The baby in Bethlehem was born naked. Just like every other baby ever born. The warm, fuzzy image of Mary wrapping him in “swaddling clothes” (some sort of rags, evidently) came after he passed out of her blessed womb and into this world. When He did He was covered with blood and mucus and meconium and amniotic fluid, just like every other baby ever born. Try to put that on a Christmas card! The only thing that didn’t cover him was sin (had to include that to appease the literalists that might be reading this). The baby Jesus was, quite frankly, a mess. A beautiful mess. But a mess nonetheless. It was a messy, messy birth. Naked.
It still rubs proper protestants, and perhaps other brands of Christians, the wrong way. There is an aversion to things having to do with the body. The worst sins in the opinion of the “religious types” and church leaders are sins of the flesh. Sexuality and such are the hot sins. Funny, Jesus doesn’t spend nearly as much time on those as He does on greed and being ungracious and judgmental of others—sins that are pretty much passed over by the majority of preachers and their parishioners. Ironically it is NAKED in the flesh that God comes to us.
He also died naked. I can’t think of any work of art or painting that portrays Jesus that way. But that’s the way he died. The Roman executioners were not concerned at all about being “proper” or trying to maintain a modicum of modesty. Jesus died naked, exposed for all the world to see. That’s how we see God, and how God is seen!
Not only in Christ Jesus, but in others. When we look at the poor, the hungry, the hurting, the homeless, the destitute . . . all those who are naked be it literally or figuratively . . . we are looking at God. We are seeing Jesus. Jesus makes that abundantly clear! Note here, He doesn’t ever say that He is seen in churches or in buildings or in rituals or in decorations or even in sacraments—those are dogmas and doctrines that have been developed. He does say that He is seen in people! In people who are hurting like He was hurt on the cross, and people who are homeless like He was in His birth. That is REALLY clear. So clear, in fact, that He connects it to eternal salvation. Read the rest of that part from Matthew. It’s impressive! The beatific vision can occur now, in the present, as God is seen through eyes of faith in nakedness! Not only His nakedness, not only the nakedness of others, but our own.
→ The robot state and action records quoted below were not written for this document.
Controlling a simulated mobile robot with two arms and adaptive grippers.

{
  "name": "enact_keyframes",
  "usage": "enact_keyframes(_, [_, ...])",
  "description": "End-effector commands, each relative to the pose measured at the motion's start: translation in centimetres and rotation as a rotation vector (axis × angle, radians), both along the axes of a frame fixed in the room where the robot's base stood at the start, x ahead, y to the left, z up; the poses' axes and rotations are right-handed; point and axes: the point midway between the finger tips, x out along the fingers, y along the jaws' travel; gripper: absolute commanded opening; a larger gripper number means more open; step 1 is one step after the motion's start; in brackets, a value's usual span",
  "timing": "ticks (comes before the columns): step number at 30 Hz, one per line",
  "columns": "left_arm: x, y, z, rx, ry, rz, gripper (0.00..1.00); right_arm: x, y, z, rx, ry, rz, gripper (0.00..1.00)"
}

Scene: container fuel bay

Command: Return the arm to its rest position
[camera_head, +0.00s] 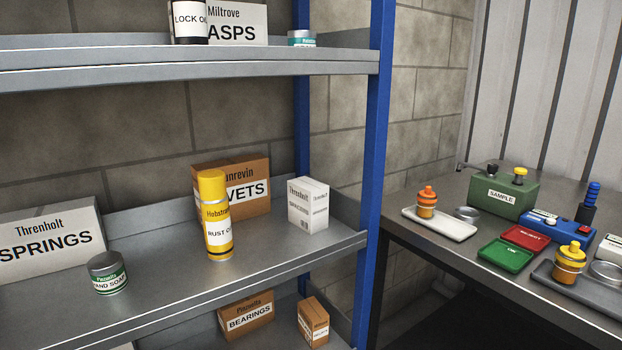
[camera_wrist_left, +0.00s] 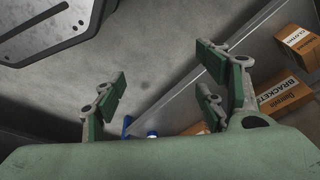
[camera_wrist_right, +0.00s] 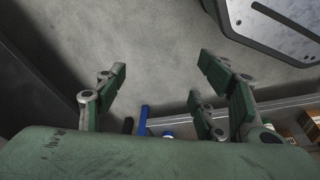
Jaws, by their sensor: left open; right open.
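My left gripper (camera_wrist_left: 165,85) shows in the left wrist view, with its green-padded fingers spread wide and nothing between them. My right gripper (camera_wrist_right: 160,90) shows in the right wrist view, also spread wide and empty. Both hang over bare grey floor (camera_wrist_right: 140,35). Neither arm shows in the head view, so both are out of its picture. Neither gripper touches anything that I can see.
The head view shows a shelf unit with a blue post (camera_head: 372,180). Its middle shelf (camera_head: 160,285) bears a yellow spray can (camera_head: 214,215), a soap tin (camera_head: 107,273) and boxes. A dark workbench (camera_head: 435,262) with trays and bottles stands right. Boxes (camera_wrist_left: 283,98) lie near the left gripper's right side.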

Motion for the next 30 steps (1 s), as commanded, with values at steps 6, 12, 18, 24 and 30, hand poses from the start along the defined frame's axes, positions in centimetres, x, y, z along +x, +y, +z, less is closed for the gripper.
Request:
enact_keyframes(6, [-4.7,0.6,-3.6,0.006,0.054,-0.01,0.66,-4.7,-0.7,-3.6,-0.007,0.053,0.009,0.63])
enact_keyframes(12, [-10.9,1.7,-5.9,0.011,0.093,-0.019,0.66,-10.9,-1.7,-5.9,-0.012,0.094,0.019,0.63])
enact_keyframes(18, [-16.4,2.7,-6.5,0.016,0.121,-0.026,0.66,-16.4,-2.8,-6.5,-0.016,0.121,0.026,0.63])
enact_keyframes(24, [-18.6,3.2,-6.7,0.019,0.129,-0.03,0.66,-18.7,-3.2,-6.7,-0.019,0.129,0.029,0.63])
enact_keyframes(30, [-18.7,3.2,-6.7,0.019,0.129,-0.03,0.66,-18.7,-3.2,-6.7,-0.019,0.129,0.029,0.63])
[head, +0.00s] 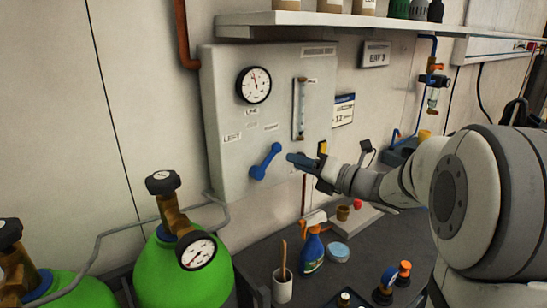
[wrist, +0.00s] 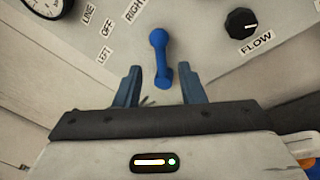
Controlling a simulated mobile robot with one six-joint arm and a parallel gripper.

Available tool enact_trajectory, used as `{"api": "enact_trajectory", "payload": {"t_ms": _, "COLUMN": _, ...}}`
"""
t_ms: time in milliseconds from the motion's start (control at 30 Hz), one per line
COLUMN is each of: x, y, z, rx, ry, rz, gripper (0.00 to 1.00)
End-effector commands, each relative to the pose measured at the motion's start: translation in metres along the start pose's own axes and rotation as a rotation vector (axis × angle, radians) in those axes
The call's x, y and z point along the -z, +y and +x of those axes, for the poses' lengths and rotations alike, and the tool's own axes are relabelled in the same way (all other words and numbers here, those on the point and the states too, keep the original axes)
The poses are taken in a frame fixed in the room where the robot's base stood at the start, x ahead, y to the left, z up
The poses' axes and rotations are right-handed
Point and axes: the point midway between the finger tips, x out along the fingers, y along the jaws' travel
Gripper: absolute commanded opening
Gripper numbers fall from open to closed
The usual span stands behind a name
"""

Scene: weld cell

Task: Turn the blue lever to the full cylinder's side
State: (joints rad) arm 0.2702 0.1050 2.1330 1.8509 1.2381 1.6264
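The blue lever (head: 266,161) sits on the grey wall panel (head: 225,90), slanted from lower left to upper right. It also shows in the wrist view (wrist: 160,58), below the LEFT, OFF and RIGHT labels. My gripper (head: 291,160) is just right of the lever, apparently clear of it. In the wrist view my gripper (wrist: 158,88) has its blue fingers spread and empty, one on each side of the lever's near end. The right-hand green cylinder (head: 180,280) has a gauge (head: 197,251) whose reading is too small to tell. The left-hand green cylinder (head: 75,290) is partly cut off; its gauge face is not visible.
A round line gauge (head: 254,85) and a flow tube (head: 299,108) are on the panel. A black FLOW knob (wrist: 242,23) is near the lever. A shelf (head: 330,22) juts out above. A blue spray bottle (head: 312,250) and a white cup (head: 282,287) stand below.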

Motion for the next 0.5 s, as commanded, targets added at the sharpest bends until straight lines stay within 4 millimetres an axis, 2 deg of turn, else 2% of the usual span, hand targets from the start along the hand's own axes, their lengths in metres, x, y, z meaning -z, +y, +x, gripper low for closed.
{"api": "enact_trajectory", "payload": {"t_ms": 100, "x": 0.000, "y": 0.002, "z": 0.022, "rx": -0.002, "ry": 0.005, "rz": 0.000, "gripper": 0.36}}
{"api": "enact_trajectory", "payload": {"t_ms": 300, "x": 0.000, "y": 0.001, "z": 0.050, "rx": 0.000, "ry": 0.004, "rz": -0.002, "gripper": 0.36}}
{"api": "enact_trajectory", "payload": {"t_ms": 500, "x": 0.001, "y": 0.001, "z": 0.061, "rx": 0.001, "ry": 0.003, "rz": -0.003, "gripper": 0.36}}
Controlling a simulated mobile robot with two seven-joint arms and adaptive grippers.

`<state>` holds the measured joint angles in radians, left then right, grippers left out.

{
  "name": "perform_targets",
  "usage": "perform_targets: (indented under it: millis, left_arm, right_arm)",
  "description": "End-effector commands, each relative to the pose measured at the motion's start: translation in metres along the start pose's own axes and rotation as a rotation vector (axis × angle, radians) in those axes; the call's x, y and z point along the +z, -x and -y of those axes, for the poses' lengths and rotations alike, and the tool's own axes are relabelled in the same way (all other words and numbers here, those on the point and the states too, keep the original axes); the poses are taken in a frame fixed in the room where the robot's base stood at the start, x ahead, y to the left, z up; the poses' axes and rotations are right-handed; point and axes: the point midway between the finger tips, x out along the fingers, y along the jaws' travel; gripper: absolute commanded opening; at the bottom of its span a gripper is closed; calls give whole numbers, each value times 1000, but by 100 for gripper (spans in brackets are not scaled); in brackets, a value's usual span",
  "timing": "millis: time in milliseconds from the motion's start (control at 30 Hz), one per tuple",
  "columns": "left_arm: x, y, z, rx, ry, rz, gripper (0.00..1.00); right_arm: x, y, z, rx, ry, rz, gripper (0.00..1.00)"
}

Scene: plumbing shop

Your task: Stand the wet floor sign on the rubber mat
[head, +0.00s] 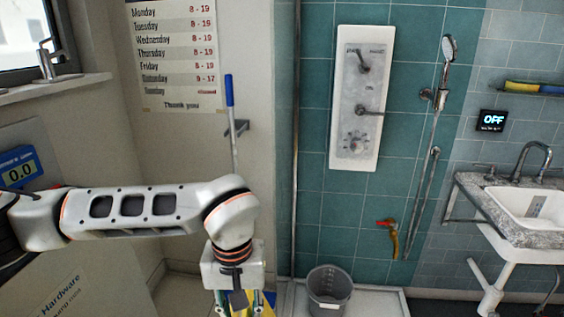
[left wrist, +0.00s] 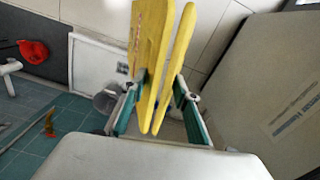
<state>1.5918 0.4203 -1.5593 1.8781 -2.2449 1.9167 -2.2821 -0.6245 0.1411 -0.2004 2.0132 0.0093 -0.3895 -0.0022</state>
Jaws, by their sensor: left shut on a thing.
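The yellow wet floor sign (left wrist: 150,60) is in my left gripper (left wrist: 163,80). In the left wrist view its two panels stand close together between the teal fingers, which are shut on it. In the head view my left gripper (head: 241,298) hangs at the bottom, left of the bucket, with only a little yellow of the sign (head: 265,311) showing; the rest is hidden or below the frame. I cannot make out the rubber mat for certain in either view. My right gripper is not in view.
A grey bucket (head: 328,291) stands in the white shower tray (head: 378,301); the bucket also shows in the left wrist view (left wrist: 104,101). A blue-handled pole (head: 231,125) leans at the wall. A sink (head: 528,209) is at right. A large grey panel (left wrist: 275,90) stands right of the sign.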

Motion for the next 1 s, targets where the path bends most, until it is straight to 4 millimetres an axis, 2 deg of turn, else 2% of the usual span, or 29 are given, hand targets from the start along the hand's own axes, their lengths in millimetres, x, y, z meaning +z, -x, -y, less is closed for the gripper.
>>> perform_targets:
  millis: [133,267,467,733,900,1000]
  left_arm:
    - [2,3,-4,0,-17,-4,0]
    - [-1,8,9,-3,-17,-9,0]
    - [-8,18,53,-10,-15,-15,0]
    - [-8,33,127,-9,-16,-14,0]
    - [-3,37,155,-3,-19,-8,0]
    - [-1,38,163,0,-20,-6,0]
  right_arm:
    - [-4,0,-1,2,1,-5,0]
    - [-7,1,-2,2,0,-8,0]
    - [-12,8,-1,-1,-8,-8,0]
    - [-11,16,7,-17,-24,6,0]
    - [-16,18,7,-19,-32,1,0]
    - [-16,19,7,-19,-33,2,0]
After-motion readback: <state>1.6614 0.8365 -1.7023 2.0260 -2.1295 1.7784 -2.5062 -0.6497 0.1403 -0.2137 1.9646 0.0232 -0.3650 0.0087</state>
Here is where it really, really gets difficult for us! We desire to dress ourselves up for God. Ok, I won’t assume anything about you so I’ll speak for myself. I have done my best to impress God by trying to be something or someone that I’m not. I’ve hidden under the pastoral robes of self-righteousness. I REALLY did believe that God was impressed not only with my position but with my person as well. And you know, here’s the thing, dressing myself up not only prevented me from seeing myself clearly, I also couldn’t see God! He was hidden to me. It wasn’t until God started to strip me down, and expose who I REALLY am, that I began to see not only myself but also God.
And who am I? I’m a naked baby covered in all that beautiful messiness. And I’m a dying man being crucified daily not by the sins of others, but my own. But MOST importantly, I’m a dearly loved child of God. There’s an awful lot I don’t know about God—a realization that came after I got naked—but I do know this: God looks at me like Mary most certainly looked at Jesus, with adoration and adulation. God adores me! And God adores you! Just like we are. We are His beautiful creation! His dearly loved children. No dressing up needed.